I'd really like to share something that bothers me about many of the posts I see here at MDC (as well as other AP sites). A sizable number of posts seem to take aim at examples of "poor" or "mainstream" mothering seen in stores, restaurants, or other people's homes. Whenever I read a post of this nature, I think of all the times I might have appeared to me one of "those" mothers.
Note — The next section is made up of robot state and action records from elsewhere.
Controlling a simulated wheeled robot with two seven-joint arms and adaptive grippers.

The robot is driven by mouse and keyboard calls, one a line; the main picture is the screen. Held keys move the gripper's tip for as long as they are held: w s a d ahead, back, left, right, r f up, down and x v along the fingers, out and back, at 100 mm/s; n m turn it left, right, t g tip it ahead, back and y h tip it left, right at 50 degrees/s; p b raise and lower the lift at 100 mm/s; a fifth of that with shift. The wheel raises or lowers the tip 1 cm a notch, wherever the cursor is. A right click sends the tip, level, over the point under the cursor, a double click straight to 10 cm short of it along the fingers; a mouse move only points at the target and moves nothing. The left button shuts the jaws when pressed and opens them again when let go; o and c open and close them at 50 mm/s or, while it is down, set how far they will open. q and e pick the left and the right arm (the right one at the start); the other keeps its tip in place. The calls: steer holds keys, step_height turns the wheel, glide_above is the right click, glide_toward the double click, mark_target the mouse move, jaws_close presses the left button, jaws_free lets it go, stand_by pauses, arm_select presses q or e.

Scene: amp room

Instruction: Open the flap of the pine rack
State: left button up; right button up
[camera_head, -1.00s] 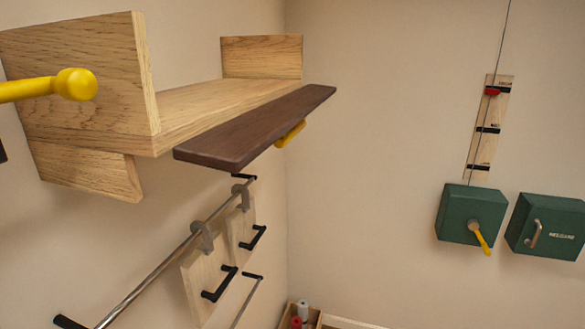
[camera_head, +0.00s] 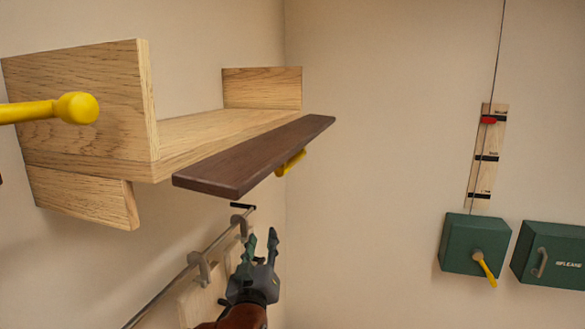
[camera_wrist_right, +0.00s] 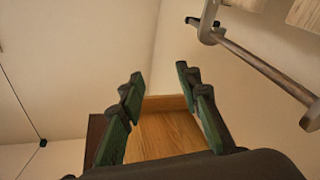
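The pine rack (camera_head: 85,90) is a light wooden shelf on the left wall. A dark brown flap board (camera_head: 255,157) runs along its front edge, with a yellow handle (camera_head: 290,163) on its underside toward the far end. My right gripper (camera_head: 261,238) is below the flap, fingers pointing up, open and empty, apart from the handle. In the right wrist view its fingers (camera_wrist_right: 160,75) are spread, with the rack's wood (camera_wrist_right: 165,135) and the flap's dark edge (camera_wrist_right: 95,128) beyond them. The handle cannot be made out there. My left gripper is not in view.
A yellow rounded bar (camera_head: 75,108) juts in at the left before the rack. A metal rail (camera_head: 172,287) with hooks and hanging boards runs below the rack, close to my right gripper. Two green boxes (camera_head: 465,240) (camera_head: 560,252) and a marked wooden strip (camera_head: 486,155) are on the right wall.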

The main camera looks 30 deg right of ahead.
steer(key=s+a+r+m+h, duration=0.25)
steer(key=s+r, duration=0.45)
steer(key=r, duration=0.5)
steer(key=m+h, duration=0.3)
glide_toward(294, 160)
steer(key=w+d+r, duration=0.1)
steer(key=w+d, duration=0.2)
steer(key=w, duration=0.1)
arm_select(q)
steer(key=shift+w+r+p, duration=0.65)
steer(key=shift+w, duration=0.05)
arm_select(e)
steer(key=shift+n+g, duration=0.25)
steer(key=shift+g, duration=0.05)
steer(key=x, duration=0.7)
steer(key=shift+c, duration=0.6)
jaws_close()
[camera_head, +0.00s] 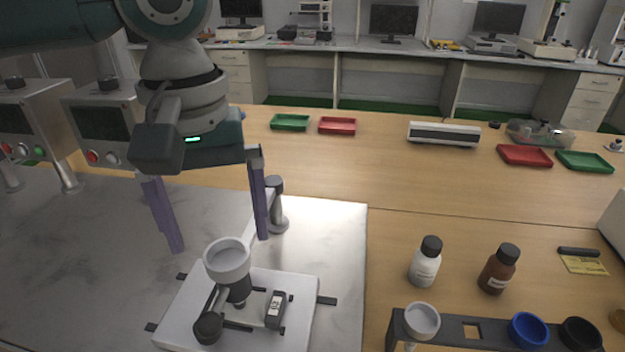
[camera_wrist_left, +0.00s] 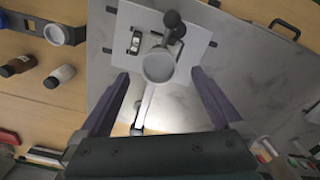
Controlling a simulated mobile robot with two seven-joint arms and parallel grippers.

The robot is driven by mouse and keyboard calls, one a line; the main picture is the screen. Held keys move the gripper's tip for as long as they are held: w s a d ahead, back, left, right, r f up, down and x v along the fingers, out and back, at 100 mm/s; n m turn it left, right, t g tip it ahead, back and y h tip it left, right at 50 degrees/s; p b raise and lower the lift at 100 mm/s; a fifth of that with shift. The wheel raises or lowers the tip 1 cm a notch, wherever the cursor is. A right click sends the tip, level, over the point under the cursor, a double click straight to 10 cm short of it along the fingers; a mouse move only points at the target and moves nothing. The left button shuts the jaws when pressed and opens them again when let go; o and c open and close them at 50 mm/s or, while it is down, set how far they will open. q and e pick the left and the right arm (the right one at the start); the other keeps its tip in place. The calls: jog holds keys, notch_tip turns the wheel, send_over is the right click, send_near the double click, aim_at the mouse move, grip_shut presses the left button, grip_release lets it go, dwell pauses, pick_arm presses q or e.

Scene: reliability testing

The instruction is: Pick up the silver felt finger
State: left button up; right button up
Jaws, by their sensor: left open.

The most recent example was about a month ago when the kids and I had to run to the grocery store. It was *freezing* cold outside, but we really had to go (DH had a late meeting that night and we really needed milk and other essentials). DD was still in the bucket carseat -- something we decided to do because it would be easier to keep her warm during the nasty New England winter. Unless she was sound asleep in the bucket, she always went right into the sling as soon as we got inside. Anyway -- we get to the store and it's freezing (-10 with the wind). I get DS loaded into the cart. He's angry because we were at the store, so he's crying. DD was crying because she was strapped into the bucket and didn't want to be. The only open spot was pretty far away from the store, so I zipped the bunting over DD's head until we get to the store. We get in the store and the large automatic doors are stuck open, so I decided to navigate somewhere away from the draft/wind before I took DD out of the bucket. Both kids are crying the entire time. Of course, as soon as I got to a warm place, I took Zoe out of the bucket and popped her in the sling. Ean got a bagel, calmed down, and we chatted about the bird that was flying around the store. Both kids were happy and the outing was fun (albiet cold!).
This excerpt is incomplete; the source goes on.